§ SHORT TASK: Reproduce each line of the material exactly, minus any picture.

§ DATA BLOCK:
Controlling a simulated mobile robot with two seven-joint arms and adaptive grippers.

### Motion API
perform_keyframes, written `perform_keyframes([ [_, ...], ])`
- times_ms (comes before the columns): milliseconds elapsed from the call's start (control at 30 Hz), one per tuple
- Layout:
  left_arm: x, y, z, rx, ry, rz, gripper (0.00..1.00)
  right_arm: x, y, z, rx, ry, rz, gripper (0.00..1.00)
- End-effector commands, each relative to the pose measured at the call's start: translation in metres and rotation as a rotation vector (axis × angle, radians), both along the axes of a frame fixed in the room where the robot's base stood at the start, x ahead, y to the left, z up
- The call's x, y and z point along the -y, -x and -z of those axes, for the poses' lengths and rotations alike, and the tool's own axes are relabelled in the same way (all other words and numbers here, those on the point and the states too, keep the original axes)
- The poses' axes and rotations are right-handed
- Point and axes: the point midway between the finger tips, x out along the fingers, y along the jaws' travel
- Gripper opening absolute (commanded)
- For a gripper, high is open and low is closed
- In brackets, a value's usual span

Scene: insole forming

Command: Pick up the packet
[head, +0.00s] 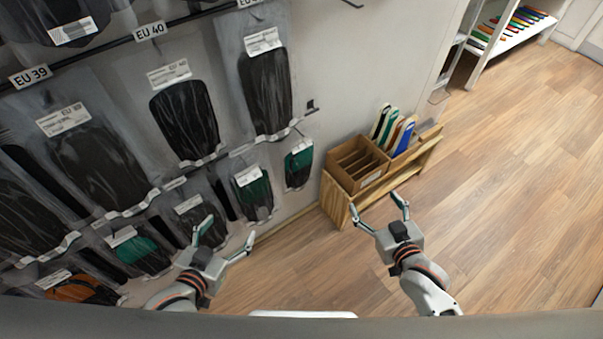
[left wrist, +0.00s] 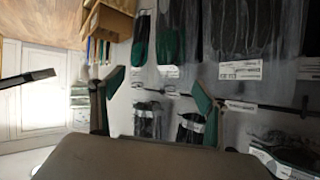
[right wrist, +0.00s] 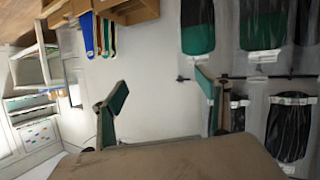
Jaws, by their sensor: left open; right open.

§ EXERCISE RESULT:
Controlling a simulated mobile robot with two seven-joint arms and adaptive grippers.

### Motion API
perform_keyframes, written `perform_keyframes([ [_, ...], ])`
- times_ms (comes before the columns): milliseconds elapsed from the call's start (control at 30 Hz), one per tuple
- Layout:
  left_arm: x, y, z, rx, ry, rz, gripper (0.00..1.00)
  right_arm: x, y, z, rx, ry, rz, gripper (0.00..1.00)
- End-effector commands, each relative to the pose measured at the call's start: translation in metres and rotation as a rotation vector (axis × angle, radians), both along the axes of a frame fixed in the room where the robot's base stood at the start, x ahead, y to the left, z up
- The call's x, y and z point along the -y, -x and -z of those axes, for the poses' lengths and rotations alike, and the tool's own axes are relabelled in the same way (all other words and numbers here, those on the point and the states too, keep the original axes)
- The poses' axes and rotations are right-handed
- Point and axes: the point midway between the finger tips, x out along the fingers, y along the jaws' travel
- Gripper opening absolute (commanded)
- For a gripper, high is open and low is closed
- In brackets, a value's usual span

Scene: insole forming

Command: Pick up the packet
[head, +0.00s] 
[left wrist, +0.00s] 
[right wrist, +0.00s] 
Jaws, by their sensor: left open; right open.

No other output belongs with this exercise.